Let’s start with a grounding exercise...
Stop and take a moment to listen. Just listen. What do you hear? Birds chirping? Cars outside? Maybe it’s really quiet where you are and all you can hear is your own breath or your heart beating. Notice and name what sounds you can hear nearby. Start with the closest or loudest sounds. Gradually move your awareness of sounds outward, so you are focusing on what you can hear in the distance.
Fun question: What is the funniest thing you’ve seen recently online?
Now, for some uplifting work. Today we are going to be discussing positive-self talk, or using a more popular Instagram-worthy term, affirmations which are another integral piece of the puzzle to building your self-esteem.
Earlier this week, as in our recap, we defined self-esteem as:
- ‘a term to describe a person's overall sense of self-worth or personal value. In other words, how much you appreciate and like yourself.’
- Self-esteem is not a stagnant thing and can change with our surroundings and experiences.
We’re going to do a quick review of how self-esteem affects us. Before we review, we want to remind you that YOU ARE NEVER TO BLAME for your abuse. (Remember, it’s one of our 4 key facts to know!) This summary is just a way for us to understand how our thoughts impact us and empower our own ability to move on and to heal.
- First off, we now know that abusers rely on or else create conditions for low self-esteem in the people they target in order to enforce their control. As a response, to anticipate and then survive these attacks, we bend to their demands to stay safe. It is a survival strategy, but - over time - it can erode and alter our identity and core beliefs.
- These core beliefs we hold about ourselves equally impact our self-esteem. Core beliefs like “I am worthless” may result in not challenging bad behavior from others or even believing that abuse is what we deserve - which, again, is why abusers rely so strongly in keeping us down to maintain authority in our relationships.
- These core beliefs and lessened self-esteem are what causes ANTs - automatic negative thinking. It’s a pretty frustrating and vicious cycle.
This cycle is why we ask you to keep updating your thought diaries and challenging those thoughts. We can often find ourselves going back in a circle: I think this, because I felt this - I felt this, because of who I am. But, really, it’s not because of who you are. It’s what you’ve come to believe about yourself purely because of the ways you’ve been treated. Thought diaries are important, because they help us debunk and notice these personal myths.
There’s one last aspect of this cycle of negative thinking that we’d like to address before we continue to challenge these negative thoughts.
The bad stuff is easier to believe, Have you ever noticed that? While this is a quote from the movie Pretty Woman, there is actually a psychological foundation for it - regardless of our past experiences. This is called Negativity Bias. (Here are a couple of cute images that illustrate this - one drawn by a cartoonist called The Awkward Yeti, the other by Gemma Correll).

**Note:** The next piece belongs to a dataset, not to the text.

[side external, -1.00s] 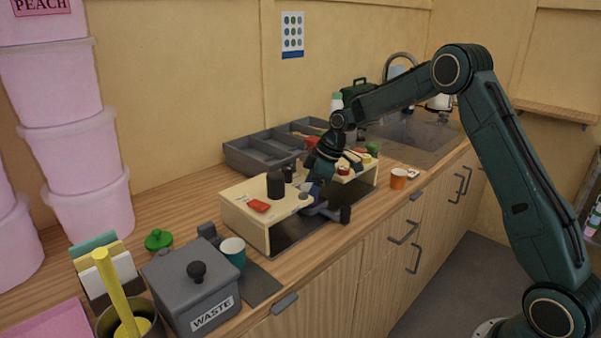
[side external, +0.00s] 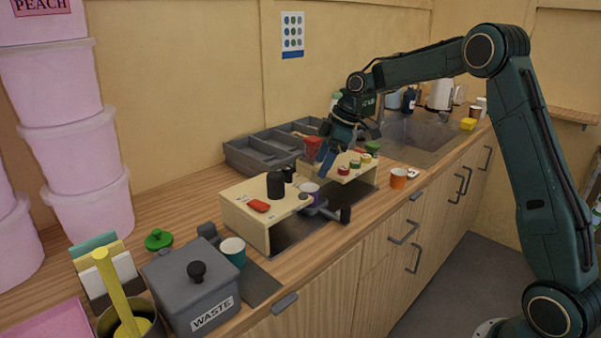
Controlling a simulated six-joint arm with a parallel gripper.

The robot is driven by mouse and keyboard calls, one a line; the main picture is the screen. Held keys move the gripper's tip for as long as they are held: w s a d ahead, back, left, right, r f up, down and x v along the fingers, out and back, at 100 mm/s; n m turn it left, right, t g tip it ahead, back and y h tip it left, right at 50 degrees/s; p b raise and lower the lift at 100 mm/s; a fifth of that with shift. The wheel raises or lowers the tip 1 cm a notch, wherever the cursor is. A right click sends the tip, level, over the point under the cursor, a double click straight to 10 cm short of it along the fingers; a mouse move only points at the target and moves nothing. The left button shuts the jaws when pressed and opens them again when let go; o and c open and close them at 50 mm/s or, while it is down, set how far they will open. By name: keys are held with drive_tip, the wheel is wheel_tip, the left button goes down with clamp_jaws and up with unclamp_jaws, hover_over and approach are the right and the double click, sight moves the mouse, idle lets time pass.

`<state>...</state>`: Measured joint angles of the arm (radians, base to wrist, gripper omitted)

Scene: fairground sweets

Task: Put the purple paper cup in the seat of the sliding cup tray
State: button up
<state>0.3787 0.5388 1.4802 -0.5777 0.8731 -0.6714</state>
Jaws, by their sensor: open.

Negativity bias is the brain’s tendency to focus on negative stimuli, thoughts, emotions, experiences, or interactions over the positives. The negative things tend to have a greater effect on our psychological state and processes over positive or even neutral things. It is the “bad things” that stick to our mind and our memories, and often influence the decisions we make after.
This negativity bias starts at a very basic level of our psychology -- how we make sense of incoming input from our environment, the sensory experiences we have, what we pay attention to, what we encode in memory -- but can also travel up to higher levels of our psychological experience, to how we interpret the things people say about us, and how we interpret the meanings of certain situations.
Does this sound familiar? In simple terms, our brains make it really easy to ingest and believe all the bad things we hear about ourselves. People are just wired this way, and it is 100% not your fault!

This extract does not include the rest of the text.